## EXERCISE OBJECTIVE:
In the listing that follows, retype every line from the first through the one containing "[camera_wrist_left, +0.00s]". Pictures are to be left out.

## SOURCE EXCERPT:
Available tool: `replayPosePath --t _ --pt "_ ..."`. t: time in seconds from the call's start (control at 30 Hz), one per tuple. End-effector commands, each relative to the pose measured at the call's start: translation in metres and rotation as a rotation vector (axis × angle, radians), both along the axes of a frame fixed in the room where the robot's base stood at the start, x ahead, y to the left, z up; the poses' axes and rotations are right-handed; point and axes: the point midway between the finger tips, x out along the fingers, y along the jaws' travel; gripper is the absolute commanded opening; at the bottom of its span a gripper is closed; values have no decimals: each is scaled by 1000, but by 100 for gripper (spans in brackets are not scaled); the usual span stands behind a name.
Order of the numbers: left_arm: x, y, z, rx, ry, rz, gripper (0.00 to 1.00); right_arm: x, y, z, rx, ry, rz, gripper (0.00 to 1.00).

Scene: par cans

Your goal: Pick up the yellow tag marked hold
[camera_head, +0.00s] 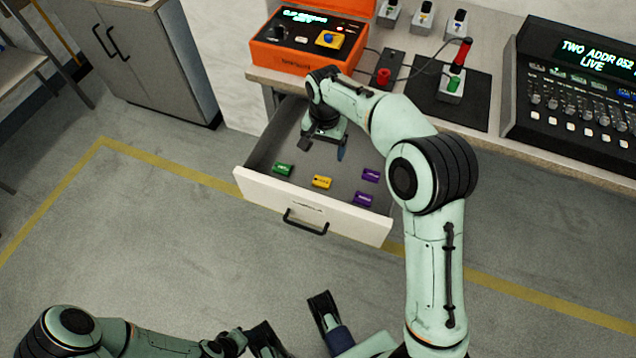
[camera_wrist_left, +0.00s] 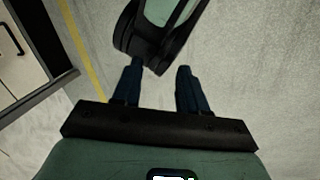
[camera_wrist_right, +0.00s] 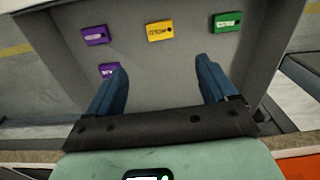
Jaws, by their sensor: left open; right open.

## RESULT OF THE EXERCISE:
Available tool: `replayPosePath --t _ --pt "_ ..."`. t: time in seconds from the call's start (control at 30 Hz), one per tuple. End-effector commands, each relative to the pose measured at the call's start: translation in metres and rotation as a rotation vector (axis × angle, radians), both along the axes of a frame fixed in the room where the robot's base stood at the start, x ahead, y to the left, z up; the poses' axes and rotations are right-handed; point and axes: the point midway between the finger tips, x out along the fingers, y along the jaws' travel; gripper is the absolute commanded opening; at the bottom of its span a gripper is closed; values have no decimals: each is scaled by 1000, but by 100 for gripper (spans in brackets are not scaled); the usual span stands behind a name.
Order of the numbers: left_arm: x, y, z, rx, ry, rz, gripper (0.00 to 1.00); right_arm: x, y, z, rx, ry, rz, gripper (0.00 to 1.00).

Scene: par cans

Your goal: Pick up the yellow tag marked hold
[camera_head, +0.00s] 
[camera_wrist_left, +0.00s] 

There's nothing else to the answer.